Superintendent Sharon Contreras has pitched state education officials on the idea of turning Delaware into an in-district charter school, one that would keep the same students and same teachers in the building.

"So this is a way we’re maintaining stability for our teaching staff and for students," she said a recent school board meeting. "Obviously the final decision is not up to me, it’s up to the state commissioner."

It’s also up to the parents. A conversion of Delaware to a charter school will have to be approved by a majority of them.

"Which is another win within this particular model, that parents actually have a say. They are the only ones that can vote this up," she said.

"It may be the only option"

Charter schools receive public funding, but have more freedom from state and federal education standards. They’re usually run by private companies.

An in-district charter school hasn’t been implemented anywhere in the state in over a decade, so there are a lot of questions about how it would work.

"Well, I don’t know if it’s the best option, but it may be the only option," said Syracuse Teachers Association president Kevin Ahern.

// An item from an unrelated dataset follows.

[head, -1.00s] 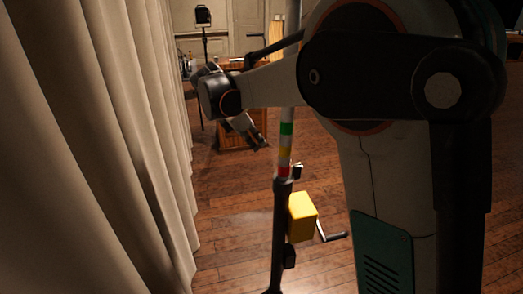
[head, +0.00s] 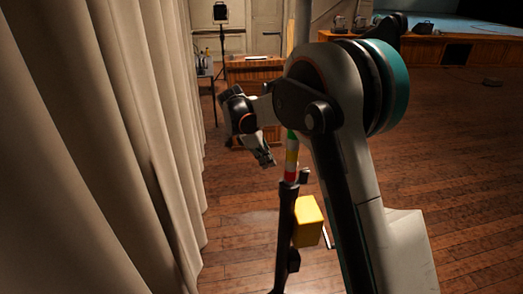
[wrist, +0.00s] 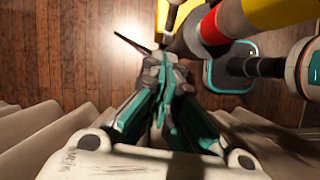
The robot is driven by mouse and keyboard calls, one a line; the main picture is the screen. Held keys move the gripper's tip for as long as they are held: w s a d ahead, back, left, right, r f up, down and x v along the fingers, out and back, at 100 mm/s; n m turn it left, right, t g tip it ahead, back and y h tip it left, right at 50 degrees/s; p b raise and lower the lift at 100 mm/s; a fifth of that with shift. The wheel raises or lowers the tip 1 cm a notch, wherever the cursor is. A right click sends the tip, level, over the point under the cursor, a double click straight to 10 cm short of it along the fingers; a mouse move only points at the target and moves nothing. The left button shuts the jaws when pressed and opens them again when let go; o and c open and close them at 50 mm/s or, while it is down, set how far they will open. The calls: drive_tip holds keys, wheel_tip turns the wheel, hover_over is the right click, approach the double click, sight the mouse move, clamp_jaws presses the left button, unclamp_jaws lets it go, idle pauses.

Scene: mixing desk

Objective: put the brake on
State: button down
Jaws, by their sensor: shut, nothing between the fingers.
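A dark stand (head: 286,225) rises in the head view, with a pole banded green, yellow, white and red (head: 291,160) coming out of its top. A yellow box (head: 308,221) sits on its side, with a crank handle (head: 327,237) partly hidden by my arm. A small black knob or lever (head: 304,175) juts out at the stand's top; whether it is the brake is not clear. My gripper (head: 267,160) is shut and empty, left of the banded pole and apart from it. In the wrist view my gripper (wrist: 163,92) points toward the stand's dark collar (wrist: 188,42).
A pale curtain (head: 100,140) hangs close along the left side. A wooden desk (head: 253,75) stands behind, with a lamp on a stand (head: 221,35). A stage (head: 450,48) runs along the back right.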

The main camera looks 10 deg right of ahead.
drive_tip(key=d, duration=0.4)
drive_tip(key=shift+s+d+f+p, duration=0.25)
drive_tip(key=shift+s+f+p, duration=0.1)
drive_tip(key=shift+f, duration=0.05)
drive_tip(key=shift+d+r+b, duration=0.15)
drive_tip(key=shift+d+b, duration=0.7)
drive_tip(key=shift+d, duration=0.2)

The union has been talking to the district about running the school. Ahern argues a teacher-run charter school will allow more flexibility from the state to implement changes than the school has now.

Onondaga Community College is also being considered to run the new Delaware. The conversion into a charter school wouldn't happen until the start of the 2015-16 academic year, according to officials.

Ahern said he doesn’t want to see the Delaware School community disrupted in another turnaround scheme.

"Our interest is to keep that school open in that neighborhood," he said, "with the kids going to school in the school that they’ve been in with our members working there."

"We want them to be able to function like everyone else."

That flexibility is needed, principal Escalera said, in order to implement a program that caters to Delaware’s students and the teachers can get behind.

"We have to have assessments," she said. "We want them to be able to function like everyone else and compete like everyone else. And score well, but to give us the time to get the kids to that point where they will be competing well."

Escalera is retiring this summer after two decades at Delaware. She said while the changes coming to Delaware won’t affect her, they will touch everyone in the school’s close-knit community, from the cleaning staff to parents who attended Delaware and now send their children there.